14. The apparatus of claim 11, wherein the electrode is an RF
mesh.
15. A method of controlling the spatial distribution of a
capacitively coupled plasma, comprising: positioning a first
electrode inside a processing chamber; positioning a first ground
plane inside the processing chamber and facing the first electrode
to define a processing volume; and generating an electric field
with axial and radial components inside the processing volume by
application of RF power to the first electrode and DC power to the
first ground plane.
16. The method of claim 15, further comprising positioning a second
ground plane inside the processing chamber.

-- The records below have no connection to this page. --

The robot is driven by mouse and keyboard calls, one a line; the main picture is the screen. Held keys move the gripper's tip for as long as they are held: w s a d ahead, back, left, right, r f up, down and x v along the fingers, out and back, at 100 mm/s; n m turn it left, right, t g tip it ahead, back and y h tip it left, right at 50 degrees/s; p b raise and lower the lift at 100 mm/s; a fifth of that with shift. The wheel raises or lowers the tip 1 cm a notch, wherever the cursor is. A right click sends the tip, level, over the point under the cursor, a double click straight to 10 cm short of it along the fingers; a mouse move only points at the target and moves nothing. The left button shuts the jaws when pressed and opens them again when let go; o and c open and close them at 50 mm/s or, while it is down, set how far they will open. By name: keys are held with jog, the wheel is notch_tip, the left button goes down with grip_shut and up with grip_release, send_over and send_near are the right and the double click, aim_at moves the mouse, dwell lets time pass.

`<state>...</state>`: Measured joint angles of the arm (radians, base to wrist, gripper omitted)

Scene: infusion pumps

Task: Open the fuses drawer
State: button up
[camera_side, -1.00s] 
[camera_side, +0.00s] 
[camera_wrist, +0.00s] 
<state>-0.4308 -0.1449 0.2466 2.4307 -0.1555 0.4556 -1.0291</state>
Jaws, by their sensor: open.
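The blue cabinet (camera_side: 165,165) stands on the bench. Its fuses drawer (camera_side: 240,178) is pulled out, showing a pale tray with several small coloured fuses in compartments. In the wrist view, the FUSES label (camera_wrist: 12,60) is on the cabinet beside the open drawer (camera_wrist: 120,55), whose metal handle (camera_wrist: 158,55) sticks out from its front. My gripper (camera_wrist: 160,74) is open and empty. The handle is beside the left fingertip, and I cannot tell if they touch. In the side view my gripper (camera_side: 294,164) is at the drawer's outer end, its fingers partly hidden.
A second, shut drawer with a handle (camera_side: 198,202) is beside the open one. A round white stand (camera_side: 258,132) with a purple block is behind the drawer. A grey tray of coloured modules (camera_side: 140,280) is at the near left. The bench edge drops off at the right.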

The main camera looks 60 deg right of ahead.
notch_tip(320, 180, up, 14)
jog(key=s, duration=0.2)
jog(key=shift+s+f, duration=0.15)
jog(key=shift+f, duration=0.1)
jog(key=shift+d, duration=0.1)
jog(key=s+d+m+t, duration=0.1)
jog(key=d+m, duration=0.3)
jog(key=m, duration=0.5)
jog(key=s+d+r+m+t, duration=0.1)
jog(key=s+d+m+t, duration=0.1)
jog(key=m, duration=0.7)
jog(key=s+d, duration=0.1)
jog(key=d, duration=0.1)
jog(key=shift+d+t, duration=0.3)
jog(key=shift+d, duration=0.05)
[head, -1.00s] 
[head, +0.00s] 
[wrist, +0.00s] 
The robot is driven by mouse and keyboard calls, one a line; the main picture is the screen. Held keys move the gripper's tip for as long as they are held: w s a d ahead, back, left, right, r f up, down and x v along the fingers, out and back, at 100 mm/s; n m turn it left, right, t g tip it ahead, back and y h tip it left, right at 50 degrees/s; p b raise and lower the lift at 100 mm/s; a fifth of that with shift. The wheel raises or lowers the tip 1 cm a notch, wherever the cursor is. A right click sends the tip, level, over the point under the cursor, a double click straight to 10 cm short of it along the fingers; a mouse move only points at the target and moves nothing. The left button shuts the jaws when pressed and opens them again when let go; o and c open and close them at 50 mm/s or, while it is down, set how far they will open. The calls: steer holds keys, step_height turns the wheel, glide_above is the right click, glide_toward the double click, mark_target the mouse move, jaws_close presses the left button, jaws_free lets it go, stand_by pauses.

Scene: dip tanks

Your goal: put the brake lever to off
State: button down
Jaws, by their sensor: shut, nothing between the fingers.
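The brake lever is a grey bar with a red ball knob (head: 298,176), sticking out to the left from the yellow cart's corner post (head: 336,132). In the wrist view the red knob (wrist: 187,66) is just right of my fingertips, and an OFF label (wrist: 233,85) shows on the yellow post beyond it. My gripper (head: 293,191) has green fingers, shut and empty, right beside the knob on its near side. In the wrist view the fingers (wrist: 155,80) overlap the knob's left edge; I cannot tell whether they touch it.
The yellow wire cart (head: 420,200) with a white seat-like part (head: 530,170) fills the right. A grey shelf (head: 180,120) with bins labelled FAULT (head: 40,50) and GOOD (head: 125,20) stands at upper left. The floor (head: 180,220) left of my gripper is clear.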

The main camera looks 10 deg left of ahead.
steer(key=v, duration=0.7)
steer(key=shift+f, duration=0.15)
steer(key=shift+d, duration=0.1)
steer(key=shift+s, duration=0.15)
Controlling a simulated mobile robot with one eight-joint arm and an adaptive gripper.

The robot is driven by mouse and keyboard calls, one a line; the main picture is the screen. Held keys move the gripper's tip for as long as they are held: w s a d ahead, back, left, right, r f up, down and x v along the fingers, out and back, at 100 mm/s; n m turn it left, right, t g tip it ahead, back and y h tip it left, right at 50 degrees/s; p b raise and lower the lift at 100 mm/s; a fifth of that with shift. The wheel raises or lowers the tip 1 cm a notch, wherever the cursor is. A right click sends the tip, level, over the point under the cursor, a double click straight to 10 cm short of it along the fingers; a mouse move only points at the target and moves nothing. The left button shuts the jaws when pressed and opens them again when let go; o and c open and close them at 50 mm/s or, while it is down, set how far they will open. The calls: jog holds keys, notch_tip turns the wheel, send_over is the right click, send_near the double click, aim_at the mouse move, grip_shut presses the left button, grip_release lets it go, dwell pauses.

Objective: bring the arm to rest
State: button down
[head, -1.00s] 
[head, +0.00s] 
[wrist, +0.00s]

17. The method of claim 15, further comprising using the first
ground plane to provide a path to ground for the RF power and to
apply a voltage bias inside the processing volume.
18. The method of claim 16, further comprising tuning at least one
of the first and the second ground planes.
19. The method of claim 16, wherein the second ground plane has a
different shape from the first ground plane.
20. The method of claim 15, wherein the ground plane has a shape
defined by a plurality of intersecting surfaces.
Description
BACKGROUND
[0001] 1. Field
[0002] Embodiments of the present invention generally relate to an
apparatus and method for depositing or removing materials on a
substrate. More particularly, embodiments of the present invention
relate to an apparatus and method for controlling the intensity
and/or distribution of a plasma discharge in a plasma chamber.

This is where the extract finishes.